Paul. L Bowen, University of Queensland, David A. Fuhrer, Consultant, Frank M. Guess, University of Tennessee

Key Words: Continuous Improvement, Process Management, Databases, Transactions

Abstract:

Data quality problems lead to bad decisions, monetary losses, and other negative consequences for stakeholders. In this paper, we discuss ways organizations have used statistical techniques to continuously improve data quality in persistent databases such as fixed assets, inventory, accounts receivable, and customer information.  We apply statistical process improvement techniques to the concept of a data quality service objective (i.e., data quality over the service life of a dataset). We describe the relationship between statistical process management and transaction processing.  We present a procedure that can be used to test whether or not the data quality service objective for a persistent database is being met. We show how organizations can anticipate and prevent data problems and continuously improve data quality. We use an inventory database to illustrate how our concepts and procedures can be applied to both transaction processing and to persistent databases themselves. Organizations that use different types of persistent databases can use our approach for continuously improving data quality. Implementing the strategies described in this paper can help managers develop a culture of data quality improvement.

Contents

  1. Introduction
  2. Continuously Improving Data Quality
  3. Related Literature
  4. Implementing Statistical Process Control and the Data Quality Service Level
  5. Testing Current Data Quality
  6. Summary
  7. References
  8. Figures

1. Introduction

Data quality problems may cause serious financial problems for organizations. Data quality problems recently cost a fiber-optics manufacturer $500,000 when a mislabelled shipment caused the wrong cable to be laid along the bottom of a lake, caused a brokerage firm to lose $500 million when a dealer entered an incorrect exchange rate, and caused the U.S. government to lose over $2 billion in federal loan monies (Firth 1996). Organizations increasingly rely on their information systems to integrate and support their business processes (Wang and Kon 1993). These information systems and the quality of the data they contain affect customer's perceptions of the quality of purchased products and services (Svanks 1988; Wang, Storey, and Firth 1995; Wang and Strong 1996). Unfortunately some databases contain many errors (Johnson, Leitch, and Neter 1981; Morey 1982; Laudon 1986; Ballou and Pazer 1985). Inaccurate data reduce the value of information systems and lead to poor decisions (Hilton 1979; Hilton 1981; Hilton et al. 1981).

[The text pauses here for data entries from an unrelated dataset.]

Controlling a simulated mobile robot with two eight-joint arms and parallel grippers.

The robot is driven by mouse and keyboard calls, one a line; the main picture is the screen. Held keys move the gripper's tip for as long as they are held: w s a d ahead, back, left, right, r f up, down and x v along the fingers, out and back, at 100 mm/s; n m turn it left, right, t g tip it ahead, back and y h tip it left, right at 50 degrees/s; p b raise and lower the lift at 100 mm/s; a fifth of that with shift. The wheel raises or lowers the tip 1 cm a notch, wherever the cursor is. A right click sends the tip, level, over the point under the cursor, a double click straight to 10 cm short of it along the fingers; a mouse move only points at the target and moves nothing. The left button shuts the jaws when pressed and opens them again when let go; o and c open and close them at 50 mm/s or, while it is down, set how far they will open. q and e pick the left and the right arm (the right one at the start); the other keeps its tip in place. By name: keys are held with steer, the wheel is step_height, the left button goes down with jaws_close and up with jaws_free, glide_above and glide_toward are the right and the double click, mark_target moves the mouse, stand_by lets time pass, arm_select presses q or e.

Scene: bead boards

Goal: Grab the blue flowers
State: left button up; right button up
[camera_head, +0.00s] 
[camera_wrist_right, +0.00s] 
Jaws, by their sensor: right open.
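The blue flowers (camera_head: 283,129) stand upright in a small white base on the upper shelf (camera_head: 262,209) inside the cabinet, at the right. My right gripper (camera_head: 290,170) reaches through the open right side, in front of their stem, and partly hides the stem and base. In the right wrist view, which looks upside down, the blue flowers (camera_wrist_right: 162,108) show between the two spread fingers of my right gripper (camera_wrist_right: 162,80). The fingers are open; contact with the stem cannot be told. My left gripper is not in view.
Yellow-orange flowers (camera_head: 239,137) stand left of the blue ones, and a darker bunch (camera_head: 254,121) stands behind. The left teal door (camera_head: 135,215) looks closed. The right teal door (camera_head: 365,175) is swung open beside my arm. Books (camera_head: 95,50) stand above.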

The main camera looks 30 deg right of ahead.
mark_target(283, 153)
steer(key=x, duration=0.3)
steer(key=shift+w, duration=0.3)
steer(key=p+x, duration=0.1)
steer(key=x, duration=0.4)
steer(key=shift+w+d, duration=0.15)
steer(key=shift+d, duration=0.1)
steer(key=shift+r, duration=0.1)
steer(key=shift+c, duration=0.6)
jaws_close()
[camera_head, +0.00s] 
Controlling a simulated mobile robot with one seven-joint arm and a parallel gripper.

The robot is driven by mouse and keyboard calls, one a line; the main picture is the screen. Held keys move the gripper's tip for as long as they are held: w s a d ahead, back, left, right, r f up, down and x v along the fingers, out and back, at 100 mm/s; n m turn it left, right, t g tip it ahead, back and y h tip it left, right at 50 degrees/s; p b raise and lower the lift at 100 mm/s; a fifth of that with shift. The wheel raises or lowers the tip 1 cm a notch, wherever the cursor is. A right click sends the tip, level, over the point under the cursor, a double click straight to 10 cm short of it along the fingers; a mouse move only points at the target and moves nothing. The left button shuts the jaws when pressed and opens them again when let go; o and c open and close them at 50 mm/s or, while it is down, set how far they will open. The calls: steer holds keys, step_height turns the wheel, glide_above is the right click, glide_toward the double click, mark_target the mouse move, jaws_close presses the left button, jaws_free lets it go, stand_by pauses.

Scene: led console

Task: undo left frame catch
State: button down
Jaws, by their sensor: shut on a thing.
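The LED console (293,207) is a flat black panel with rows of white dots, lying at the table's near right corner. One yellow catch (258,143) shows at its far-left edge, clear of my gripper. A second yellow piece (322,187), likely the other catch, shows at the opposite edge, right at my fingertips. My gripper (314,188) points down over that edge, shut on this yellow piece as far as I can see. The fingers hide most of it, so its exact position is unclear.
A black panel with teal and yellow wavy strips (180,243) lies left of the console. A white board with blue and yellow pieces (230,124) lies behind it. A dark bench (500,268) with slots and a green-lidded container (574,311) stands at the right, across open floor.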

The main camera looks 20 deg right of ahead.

For more than 70 years, statistical quality techniques have been used to monitor and improve product quality in manufacturing (Shewhart 1925, 1931). Recently, it has become apparent that applying these techniques can provide continuous improvements to all organizational processes including information systems (Caby, Pautke, and Redman 1995; Huh, et al. 1990; Redman 1994). Improving data quality is becoming even more important because information systems are crucial for organizations to exploit the opportunities that information science and information technology will offer during the next decade (Drucker 1995).

This paper illustrates how statistical process control (SPC) techniques can be used to continuously improve data accuracy in persistent databases such as fixed assets, inventory, accounts receivable, and customer information. For example, organizations can use cause and effect diagrams and Pareto charts to implement data improvement processes (see Figures 1 through 4). Using graphical tools can produce iterative, continuous process improvements . These are shown in a p-chart (Figure 5) and a data quality service level chart (Figure 6), which is a chart of data quality over a dataset's service life.

We next outline the steps required to continuously improve data quality. Our third section reviews related data quality and quality control literature. In the fourth section we discuss how quality control of transaction processing relates to data quality in an inventory database. In section five we present a sampling and testing procedure to estimate the current data quality service level and to determine when that minimum data quality service level is reached. The last section summarizes our paper.

2. Continuously Improving Data Quality

Improving data quality in persistent databases requires preventing errors in input transactions, preventing errors in the persistent data, and estimating the data quality of the persistent data. To prevent transaction errors, input errors can be investigated and the findings used to construct cause and effect diagrams. Pareto charts can be used to show how frequently individual errors occur, so managers can prioritize and plan improvements. P-charts, which measure the percent of nonconforming items in a group, can show the accuracy rate of  records input over time. Data quality will continuously improve if organizations not only employ statistical tools but work with data suppliers to prevent non-conforming data from being input into databases.

Second, to prevent errors in the persistent data, records in the database can be sampled periodically. Errors discovered during these investigations are likely to reveal additional error sources that can be shown on cause and effect diagrams and Pareto charts. Analyzing these diagrams and charts can lead to further improvements in input controls and organizational procedures.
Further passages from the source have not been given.